HP Forums

Full Version: HP 48G Linear Regression Best Fit Line
You're currently viewing a stripped down version of our content. View the full version with proper formatting.
Pages: 1 2 3 4
Is the HP 48G scatterplot function the right function to use for determining the best fit line for a set of points? These points are the x,y coordinates representing the property corners of a piece of land. YouTube videos explaining best fit line show the points in reference to the y-axis. Surveyors use points perpendicular to the best fit line. Is it possible to get residuals that are perpendicular to the best fit line? Surveyors would interpret the residuals as left or right of the line.
The least-squares fit is fairly easy. As one is fitting a quadratic, one can use linear algebra on the derivatives.

Minimizing the sum of absolute values of the vertical distances is non-linear and quite difficult. (Finding the maximum distance isn't easy either.)

One must decide why to use one type of fitting or the other. In many cases, there is little or no error in X values, so the regression of Y on X is reasonable. If the errors of both the X and Y values are similar (as in the already mentioned surveying problems), then minimizing the vertical distances is useful.

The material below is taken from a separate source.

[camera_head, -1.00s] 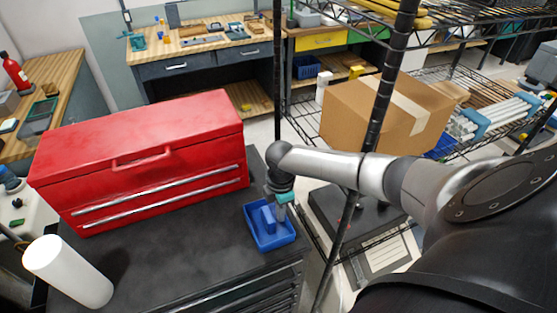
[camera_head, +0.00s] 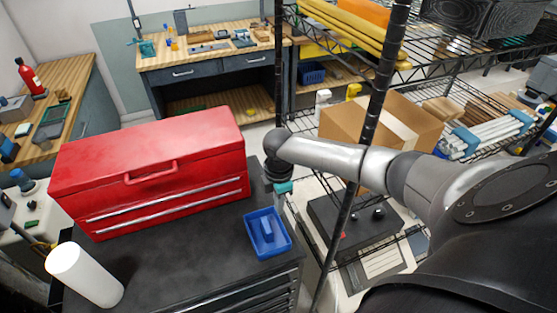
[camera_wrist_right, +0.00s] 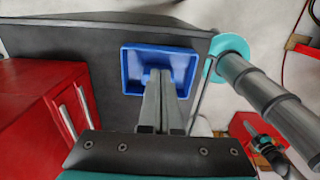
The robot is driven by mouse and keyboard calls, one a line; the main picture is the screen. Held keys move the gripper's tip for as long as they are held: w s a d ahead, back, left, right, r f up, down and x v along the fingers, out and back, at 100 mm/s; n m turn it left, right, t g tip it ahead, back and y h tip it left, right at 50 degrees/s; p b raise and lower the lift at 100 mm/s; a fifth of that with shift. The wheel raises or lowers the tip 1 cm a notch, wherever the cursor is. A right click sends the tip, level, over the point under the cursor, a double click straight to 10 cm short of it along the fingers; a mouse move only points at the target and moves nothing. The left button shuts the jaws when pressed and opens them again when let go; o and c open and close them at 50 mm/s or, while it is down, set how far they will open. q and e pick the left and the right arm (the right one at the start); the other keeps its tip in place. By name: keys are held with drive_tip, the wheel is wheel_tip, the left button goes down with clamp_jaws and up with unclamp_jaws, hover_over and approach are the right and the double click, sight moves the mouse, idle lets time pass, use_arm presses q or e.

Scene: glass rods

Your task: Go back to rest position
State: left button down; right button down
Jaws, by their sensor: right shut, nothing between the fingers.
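My right gripper (camera_head: 292,208) hangs just off the upper right side of a small blue tray (camera_head: 283,252), apart from it in the head view. In the right wrist view the two grey fingers (camera_wrist_right: 163,78) are together, with nothing seen between them; they overlap the lower part of the blue tray (camera_wrist_right: 130,66). The tray sits on the dark cabinet top (camera_head: 190,255) near its right edge and holds a small blue piece (camera_head: 266,228). My left gripper is in neither view.
A red toolbox (camera_head: 150,165) stands left of the tray, and a white cylinder (camera_head: 85,275) stands at the front left. A black rack post (camera_head: 372,120) rises close to my right arm. The shelf behind carries a cardboard box (camera_head: 365,130) and white rods (camera_head: 490,135).

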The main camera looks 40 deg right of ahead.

http://www.optimization-online.org/DB_FI...6/6065.pdf

This paper gives a method of solving the problem. One of my students chose this as a computer project and he did find a set of third-degree simultaneous equations and used Newton's method on them.
MNH, have a look at the topic "Orthogonal regression" near the bottom of this page: https://en.wikipedia.org/wiki/Deming_regression

Is that what you are looking for?

Can you give us a set of points to use as test data where you already know the result a surveyor would get?
(12-06-2021 01:24 AM)ttw Wrote: [ -> ]This paper gives a method of solving the problem.

The paper is above and beyond my current knowledge of mathematics. I only work in two-dimensional space.
(12-08-2021 10:41 AM)Rodger Rosenbaum Wrote: [ -> ]MNH, have a look at the topic "Orthogonal regression" near the bottom of this page: https://en.wikipedia.org/wiki/Deming_regression
Is that what you are looking for?

After a quick glance, yes.

Quote:Can you give us a set of points to use as test data where you already know the result a surveyor would get?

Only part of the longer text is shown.